TASK GOAL – Pictures stay out of the copy; output exactly the lines from the one containing "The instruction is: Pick" through the end of the material.

DATA EXTRACT –
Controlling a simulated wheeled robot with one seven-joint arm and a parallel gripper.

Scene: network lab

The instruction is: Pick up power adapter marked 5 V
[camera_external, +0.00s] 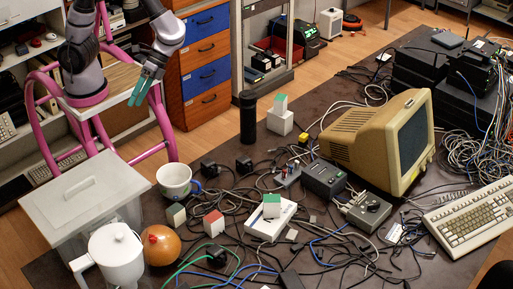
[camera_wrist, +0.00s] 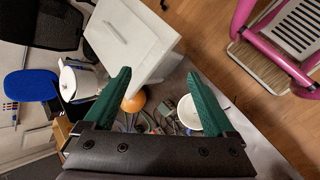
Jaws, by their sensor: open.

REPLY TO THE EXERCISE –
The instruction is: Pick up power adapter marked 5 V
[camera_external, +0.00s] 
[camera_wrist, +0.00s] 
Jaws, by their sensor: open.

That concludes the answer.